Michael Gove led senior Brexit supporters in congratulating Theresa May for securing a deal to withdraw the UK from the EU that promises to guarantee the rights of citizens and prevent a hard border on the island of Ireland.
The environment secretary, who led the Vote Leave campaign, claimed Theresa May had “won” and hailed it as a “significant personal achievement”.
The prime minister made several concessions, including a divorce bill of about £50bn and allowing British courts to refer cases about EU citizens to the European court of justice for another eight years.
But Gove insisted this was acceptable as it was “time-limited” and argued any Brexit supporter should be delighted that the UK would be free from the ECJ, the single market and customs union.
He also defended the promise of full alignment with the EU to ensure no hard border in Northern Ireland if there were no deal, saying it was right for the UK to have the same goals on standards for issues such as the environment.
Other cabinet ministers congratulated the prime minister, including Andrea Leadsom, a prominent leave supporter, and Philip Hammond, the chancellor, who supports a softer Brexit.
The most senior leave supporter not to give an immediate reaction was Boris Johnson, the foreign secretary, who told May on Thursday that a deal must work for the whole of the UK.
The shadow Brexit secretary, Keir Starmer, responded by saying it was good that trade talks could start but the public needed to know “the political price of compromise”.
He said: “The priority for both sides now must be to agree transitional arrangements on the same basic terms as we have now. That means staying in the single market and a customs union for a time-limited period. We will also need to know the political price of the deal struck and the impact any compromise that has been agreed will have on our future relationship with the EU.

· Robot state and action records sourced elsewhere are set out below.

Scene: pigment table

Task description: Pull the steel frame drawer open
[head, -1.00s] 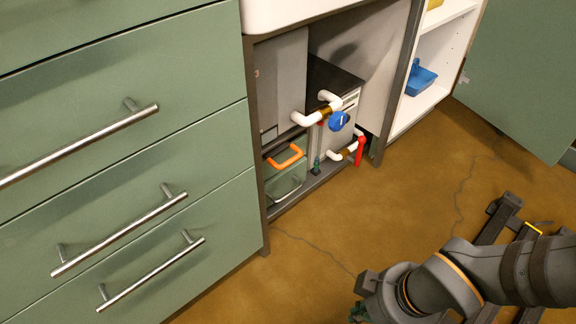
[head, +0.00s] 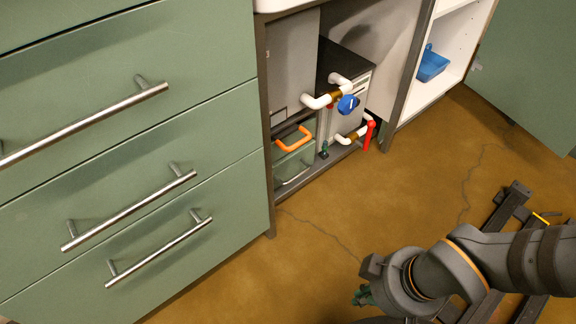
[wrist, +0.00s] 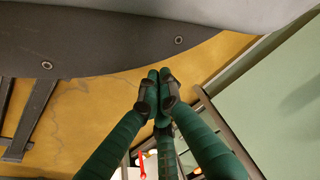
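At left in the head view stands a green cabinet with stacked drawer fronts, all shut. They bear an upper steel bar handle (head: 85,125), a middle one (head: 128,211) and a lower one (head: 160,249). In the dark-framed bay right of them sits a small green front (head: 296,166) with an orange handle (head: 293,139). I cannot tell which of these is the steel frame drawer. My gripper (head: 362,294) is low over the floor at lower right, apart from every handle. In the wrist view its green fingers (wrist: 158,77) meet at their dark tips with nothing between them.
White pipes with a blue knob (head: 348,104) and a red lever (head: 369,135) stick out beside the orange handle. A blue bin (head: 432,65) sits in the white shelf. An open green door (head: 530,75) is at right. The floor before the drawers is clear.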

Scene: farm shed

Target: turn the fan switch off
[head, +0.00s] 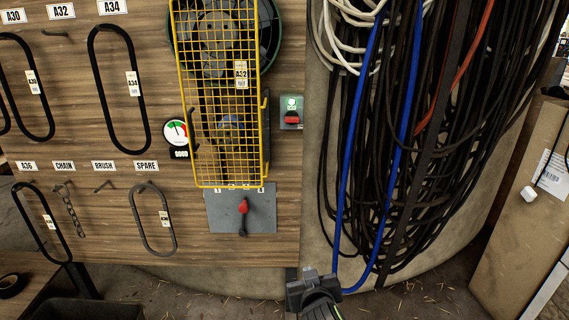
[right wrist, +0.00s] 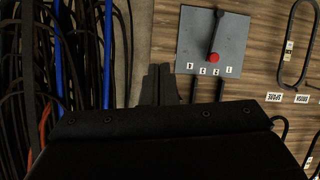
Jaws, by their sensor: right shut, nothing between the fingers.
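A small grey switch box (head: 291,112) is on the wooden board, right of the yellow cage, in the head view. It has a lit green lamp (head: 291,102) above a red switch part (head: 292,119). Lower down, a grey plate (head: 220,212) carries a red-knobbed lever (head: 243,207); the plate also shows upside down in the right wrist view (right wrist: 195,40), with numbers along one edge. My right gripper (head: 312,274) is shut and empty, below the board's lower right corner and apart from both controls. Its fingers show in the right wrist view (right wrist: 160,80). My left gripper is out of view.
The yellow mesh cage (head: 222,100) covers pulleys and a belt. A round gauge (head: 177,132) sits left of it. Black belts hang on the board (head: 90,225). Black and blue cables (head: 343,190) hang close right of my gripper. A cardboard box (head: 520,210) stands far right.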

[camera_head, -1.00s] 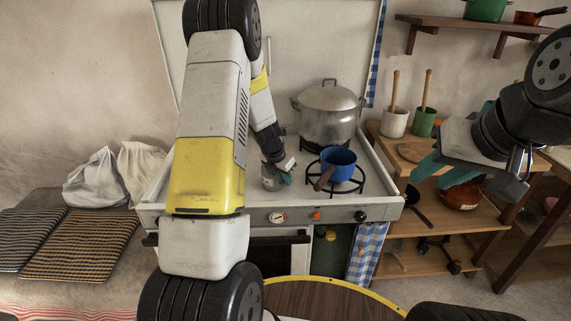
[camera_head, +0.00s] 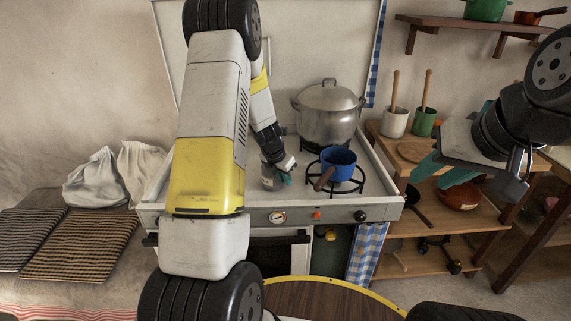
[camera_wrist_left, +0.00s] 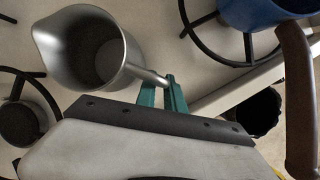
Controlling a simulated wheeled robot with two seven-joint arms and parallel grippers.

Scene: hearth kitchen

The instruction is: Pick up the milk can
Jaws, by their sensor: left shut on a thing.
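The milk can (camera_wrist_left: 80,62), an open grey metal can with a spout and a straight handle, stands on the stove top in the left wrist view. In the head view the can (camera_head: 268,181) is partly hidden behind my left gripper (camera_head: 285,174). In the left wrist view the teal fingers of my left gripper (camera_wrist_left: 164,86) are shut on the end of the can's handle. The can looks upright; whether it touches the stove is hard to tell. My right gripper (camera_head: 467,180) is open and empty at the right, its fingers wide apart.
A blue saucepan (camera_head: 338,160) with a brown handle sits on a burner just right of the can. A large lidded pot (camera_head: 328,115) stands behind it. A wooden shelf unit (camera_head: 440,239) stands right of the stove. A round table (camera_head: 330,301) is in front.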

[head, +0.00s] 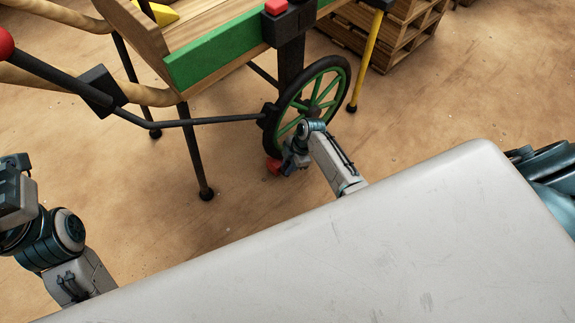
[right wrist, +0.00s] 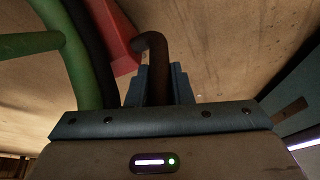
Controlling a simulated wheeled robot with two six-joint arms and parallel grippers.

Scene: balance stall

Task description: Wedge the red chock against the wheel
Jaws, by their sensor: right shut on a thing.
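The wheel (head: 341,76) of the cart has a black tyre and green spokes and stands on the floor. My right gripper (head: 288,161) is low beside the wheel's near lower side. It is shut on the dark bent handle (right wrist: 153,65) of the red chock (head: 273,167). The chock shows partly behind the gripper, close to the tyre's bottom. In the right wrist view the red chock (right wrist: 116,35) lies right next to the black tyre (right wrist: 92,50); whether they touch I cannot tell. My left gripper (head: 14,195) is at the left edge, partly cut off, away from the wheel.
The cart's green-edged wooden tray (head: 220,53) is above, with a red button-like block (head: 276,7) on it. A black rod (head: 200,122), black legs (head: 196,155) and a yellow leg (head: 366,62) surround the wheel. Wooden pallets (head: 400,35) stand behind.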

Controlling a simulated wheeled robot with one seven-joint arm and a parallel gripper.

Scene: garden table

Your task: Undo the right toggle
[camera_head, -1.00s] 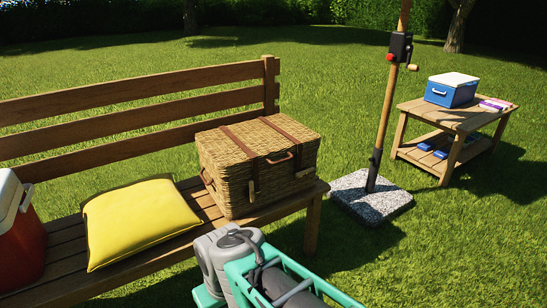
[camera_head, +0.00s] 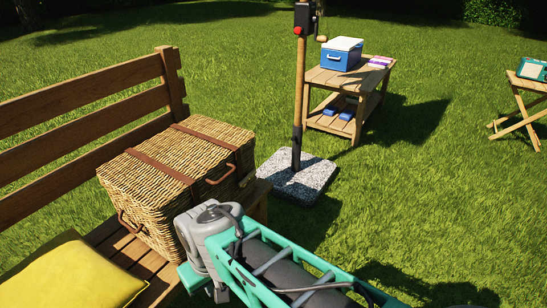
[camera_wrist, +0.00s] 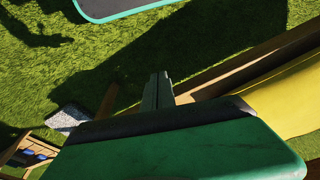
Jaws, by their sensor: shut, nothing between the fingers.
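The wicker basket (camera_head: 165,185) stands closed on the wooden bench in the head view, with brown straps across its lid and a brown handle (camera_head: 221,176) at its front. My arm covers the lower part of its front, and I cannot make out the right toggle. My gripper (camera_wrist: 158,78) shows in the wrist view as narrow dark green fingers, shut and empty, with grass and the bench edge behind them. The basket is not visible in the wrist view. In the head view the fingers cannot be made out.
A yellow cushion (camera_head: 72,278) lies on the bench (camera_head: 85,90) left of the basket. A pole stands in a stone base (camera_head: 299,180) behind my arm. A side table (camera_head: 375,80) holds a blue cooler (camera_head: 341,55). A folding stand (camera_head: 522,95) is at far right. Open grass lies between.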

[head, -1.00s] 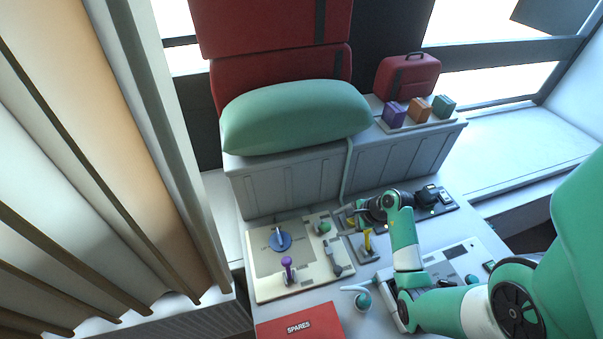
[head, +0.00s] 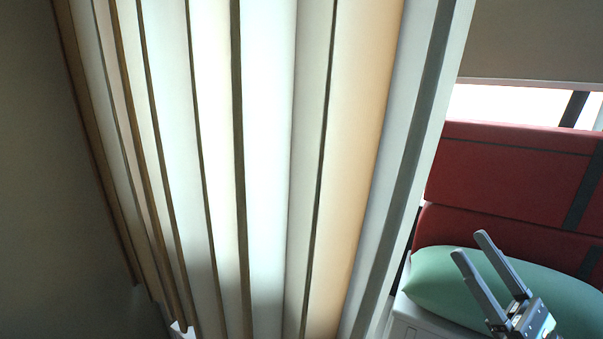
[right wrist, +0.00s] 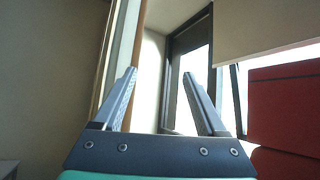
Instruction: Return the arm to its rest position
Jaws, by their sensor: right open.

“As the talks now move on to a discussion about Britain’s future relationship with the European Union, Theresa May must seriously reflect on her approach to the negotiations so far. We cannot have another year of chaos and confusion or the farcical scenes we saw earlier on in the week that put jobs and the economy at risk.”
Nicola Sturgeon, the SNP leader and first minister of Scotland, said the move on to phase two of talks was good “but the devil is in the detail and things now get really tough”.
She said she still believed that staying in single market and customs union was the only sensible option and argued any special arrangements for Northern Ireland must be available to other UK nations.
Nigel Farage, the former Ukip leader, said the breakthrough meant it was now time to “move on to the next stage of humiliation”.